Les évolutionnistes ont ainsi remporté une victoire, puisque les médias se sont empressés de traduire la déclaration du pape comme une caution, un peu ringarde, certes, à leurs yeux, mais une caution quand même, fournie à la théorie de Darwin. Un comble de la part d’évolutionnistes qui se réclament de la science, de la logique et d’une certaine forme d’athéisme !
C’est exactement comme si on avait forcé le pape à se convertir à l’esprit du temps.

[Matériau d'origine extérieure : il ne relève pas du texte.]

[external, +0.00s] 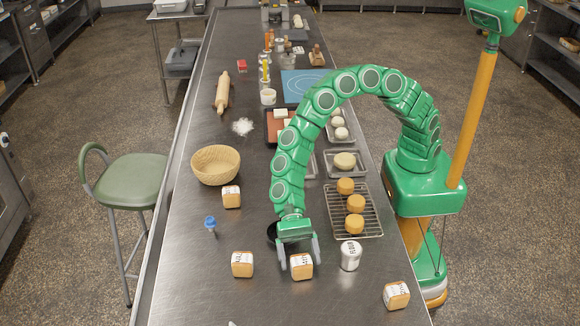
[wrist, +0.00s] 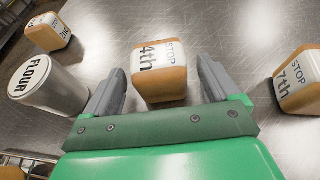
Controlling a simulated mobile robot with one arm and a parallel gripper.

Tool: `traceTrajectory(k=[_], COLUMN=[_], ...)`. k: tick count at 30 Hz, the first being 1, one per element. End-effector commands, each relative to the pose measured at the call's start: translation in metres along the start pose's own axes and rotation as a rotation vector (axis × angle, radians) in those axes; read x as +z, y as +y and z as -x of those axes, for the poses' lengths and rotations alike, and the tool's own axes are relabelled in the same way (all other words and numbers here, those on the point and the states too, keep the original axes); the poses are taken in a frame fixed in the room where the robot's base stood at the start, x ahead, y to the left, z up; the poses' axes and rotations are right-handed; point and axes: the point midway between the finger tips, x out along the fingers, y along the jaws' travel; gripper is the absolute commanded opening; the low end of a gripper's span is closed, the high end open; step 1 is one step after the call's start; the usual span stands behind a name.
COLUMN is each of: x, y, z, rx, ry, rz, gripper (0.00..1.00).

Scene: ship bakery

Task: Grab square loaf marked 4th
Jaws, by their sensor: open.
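The square loaf marked STOP 4th (wrist: 160,75) has a golden-brown crust and a white printed face. It sits on the steel counter between the two fingers of my gripper (wrist: 160,88) in the wrist view. In the external view this loaf (external: 301,268) stands at the near end of the counter, below my downward-pointing gripper (external: 300,262). My gripper is open, with one finger on each side of the loaf. I cannot tell whether either finger touches it.
A loaf marked 7th (wrist: 298,80) stands to one side, and a FLOUR canister (wrist: 47,85) to the other. Another loaf (external: 397,296) is near the counter's right edge, and one (external: 231,197) by the basket (external: 215,165). A cooling rack (external: 372,222) holds round buns.

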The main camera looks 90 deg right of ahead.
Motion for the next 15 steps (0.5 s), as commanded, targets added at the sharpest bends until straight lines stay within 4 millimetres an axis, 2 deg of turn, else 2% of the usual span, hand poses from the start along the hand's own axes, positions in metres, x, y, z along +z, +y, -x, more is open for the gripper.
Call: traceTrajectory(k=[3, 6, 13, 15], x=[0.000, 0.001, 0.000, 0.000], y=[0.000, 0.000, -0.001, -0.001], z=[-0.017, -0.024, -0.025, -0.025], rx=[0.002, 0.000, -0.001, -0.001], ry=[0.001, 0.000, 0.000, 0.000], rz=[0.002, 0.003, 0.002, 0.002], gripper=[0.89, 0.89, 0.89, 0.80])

Car il ne s’agit pas vraiment d’un complot évolutionniste, mais plutôt d’une manifestation de la force de l’esprit du temps, des préjugés contemporains, qui n’ont jamais été aussi univoques et indiscutables que depuis que les moyens de propagande moderne, télévision, cinéma, journaux “gratuits”, se sont imposés en Occident, au point de contraindre un pape à légiférer “in nihilo”.
Il faudrait être un scientifique bien naïf pour prétendre que l’esprit du temps, les croyances communes, qui forment en définitive une religion nouvelle, n’ont pas une influence déterminante sur la recherche scientifique. Il faut avoir une cervelle bien kantienne pour isoler Copernic, Newton, Darwin ou Poincaré du socle de leurs croyances ou de leurs convictions.